My dissertation is on fantasies of limitless energy in the transatlantic Romantic imagination from 1760-1860. My goal is to write a prehistory of metabolic rift, Marx’s term for the disruption of energy circuits caused by industrialization under capitalism. I am particularly interested in theories of the imagination and poetry as interpreted through a Marxian lens in order to update and propose an alternative to historicist ideological critiques of the Romantic imagination.

Prior to joining Columbia, I worked as a political strategist for leftist and progressive causes and remain active in the higher education labor movement.

She’s quite the political strategist, I must say. 

As you can see from her biography, she is so hypereducated that she doesn’t speak English. She speaks a dialect of gibberish, in this case Marxist gibberish. 

Johannah was quite the prize for Columbia. One of her hobbies is bitching to the administration about how badly she is treated. 

Having been a graduate student myself, I can tell you that graduate programs are mostly a scam used by universities to hire cheap labor and bilk students out of tuition, but the solution isn’t really higher pay but many fewer graduate students, who become enormous drags on the economy and, as you can see, proto-terrorists. We probably need about 5%-10% the number of grad students we have. 

Maybe. If that. 

Ms. King-Slutzky is quite the scholar, and I imagine that this paper she wrote is one of the reasons she was admitted to Columbia graduate school. 

Let’s have some samples:

This story begins, like so many before it, with a marathon session of “Sabrina, the Teenage Witch.” Specifically, the show’s 1999 Halloween episode, “Episode LXXXI: The Phantom Menace.” (STTW has a real gift for prophecy.) Sabrina, played by Melissa Joan Hart, is a faux black sheep with a heart of gold; her manager (cum boyfriend cum soon-to-be-war-photographer) is as auspicious as he is handsome—which is a lot—but is also a bit dunderheaded. The setting: a Central Perk knockoff:

JOSH: Y’know, I’m really surprised our special pumpkin flavored coffee hasn’t been more popular.

SABRINA: Do you think it has anything to do with the fact that it’s a hideous shade of orange and tastes like pumpkin?

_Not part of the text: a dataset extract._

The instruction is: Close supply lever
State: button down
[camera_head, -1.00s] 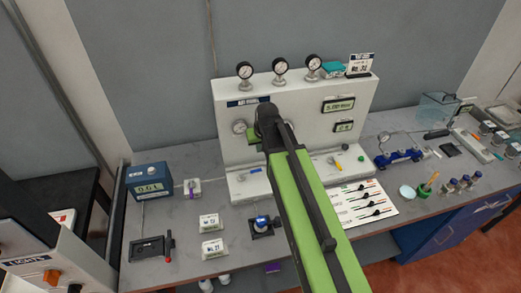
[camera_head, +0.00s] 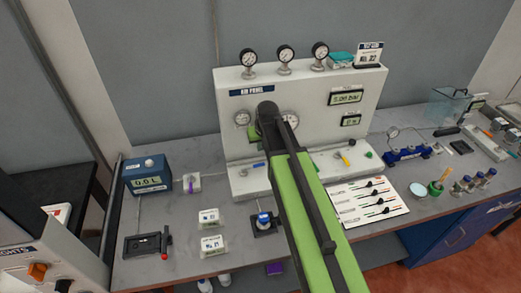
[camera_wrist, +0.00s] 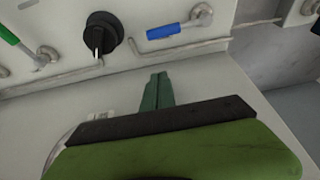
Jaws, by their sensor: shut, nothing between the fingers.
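The AIR PANEL (camera_head: 235,115) stands at the back of the bench, with a blue-handled lever (camera_head: 258,165) on its sloped front left of my arm and a yellow-handled lever (camera_head: 343,158) on the right. In the wrist view a blue lever (camera_wrist: 170,31) lies nearly level on a pale fitting, beside a black knob (camera_wrist: 103,34) and a green lever (camera_wrist: 22,45). No label tells which one is the supply lever. My gripper (camera_wrist: 158,78) is shut and empty, its fingertips apart from the levers in the picture.
Three round gauges (camera_head: 286,53) top the panel. A blue meter (camera_head: 148,176), label stands (camera_head: 210,218) and a small black device (camera_head: 148,246) sit at left. A white card with sliders (camera_head: 365,202) lies right of my arm. Open bench top (camera_head: 185,220) shows at left.

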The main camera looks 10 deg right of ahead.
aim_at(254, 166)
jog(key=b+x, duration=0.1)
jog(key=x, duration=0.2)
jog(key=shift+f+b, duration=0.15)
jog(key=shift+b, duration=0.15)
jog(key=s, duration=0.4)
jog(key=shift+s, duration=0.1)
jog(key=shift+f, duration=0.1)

It’s 1999, four full years before Starbucks will introduce the Pumpkin Spice Latte. The scene is played for easy laughs. But two years later (in “Making The Grade,” aired 2 Feb, 2001)…

JOSH: A pumpkin bagel comin’ up. [Walks to counter.] Hey, where are the pumpkin bagels?

HILDA: In the pumpkin bagel patch?

JOSH: Huh?

HILDA: In the interest of lowering overhead we are no longer in the exotic carbohydrate business. […]

JOSH: Hilda, we have an eclectic, sophisticated clientele, all right?

It’s still two years before the advent of the Pumpkin Spice Latte. But pumpkin’s transformation from rube holiday fare to the “exotic carb” of sophisticates was centuries in the making. Probably without realizing it, the sitcom savants at “Sabrina” had tapped into a set of particularly American themes (the celebration and denigration of farm life, anxiety over work ethic, a sturdy fetish for the authentic) that have been playing through the scrim of pumpkin iconography since Pilgrim hit rock in 1620. 

Long haul historical materialism suits our favorite gourd (squash, if you’re feeling sober), but pumpkin’s story isn’t over, either: when I checked Google Ngrams it showed a substantial uptick in pumpkin buzz beginning around 1960:

It goes on, with a long critique of the societal import of Pumpkin Spice Lattes from Starbucks, which, I admit, to have never tried. Not my thing, but I am not a chick. 

It was comforting to see that at least one reporter pushed back on her during her press conference, although I don’t know if it was an MSM reporter or somebody less irrational. 

Still, it annoys me to no end that my tax dollars are subsidizing her “studies,” her antisemitic posturing, and her food and housing. 

And, if Biden has his way, we will be paying off her student loans sometime soon.